» What needs to be done: Quote verbatim every line from the line containing "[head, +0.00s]" to the line containing "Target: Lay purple", inclusive of both, and no other line.

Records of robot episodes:

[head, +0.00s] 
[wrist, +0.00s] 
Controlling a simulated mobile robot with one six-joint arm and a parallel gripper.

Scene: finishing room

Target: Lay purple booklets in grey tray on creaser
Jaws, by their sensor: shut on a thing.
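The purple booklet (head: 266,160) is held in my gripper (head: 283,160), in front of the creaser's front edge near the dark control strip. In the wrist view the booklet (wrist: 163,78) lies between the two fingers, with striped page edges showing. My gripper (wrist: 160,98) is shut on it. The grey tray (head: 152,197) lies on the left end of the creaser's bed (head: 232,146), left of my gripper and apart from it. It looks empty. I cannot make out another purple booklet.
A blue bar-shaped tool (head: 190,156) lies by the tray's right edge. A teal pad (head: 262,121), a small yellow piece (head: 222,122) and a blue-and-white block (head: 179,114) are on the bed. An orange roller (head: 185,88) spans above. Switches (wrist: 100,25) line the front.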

---

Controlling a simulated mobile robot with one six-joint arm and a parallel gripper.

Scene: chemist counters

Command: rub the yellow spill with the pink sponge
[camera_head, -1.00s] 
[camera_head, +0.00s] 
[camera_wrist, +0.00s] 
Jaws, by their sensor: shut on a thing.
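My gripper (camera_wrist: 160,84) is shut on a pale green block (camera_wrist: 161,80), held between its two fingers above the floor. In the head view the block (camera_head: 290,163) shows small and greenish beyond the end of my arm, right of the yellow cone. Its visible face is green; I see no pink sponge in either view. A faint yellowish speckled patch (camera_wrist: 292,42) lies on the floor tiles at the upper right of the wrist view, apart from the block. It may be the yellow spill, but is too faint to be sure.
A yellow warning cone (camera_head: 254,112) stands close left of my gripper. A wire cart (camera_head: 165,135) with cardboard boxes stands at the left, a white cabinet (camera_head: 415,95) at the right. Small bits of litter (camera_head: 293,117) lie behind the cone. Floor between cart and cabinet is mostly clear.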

» Completed task:
[head, +0.00s] 
[wrist, +0.00s] 
Controlling a simulated mobile robot with one six-joint arm and a parallel gripper.

Scene: finishing room

Target: Lay purple booklets in grey tray on creaser

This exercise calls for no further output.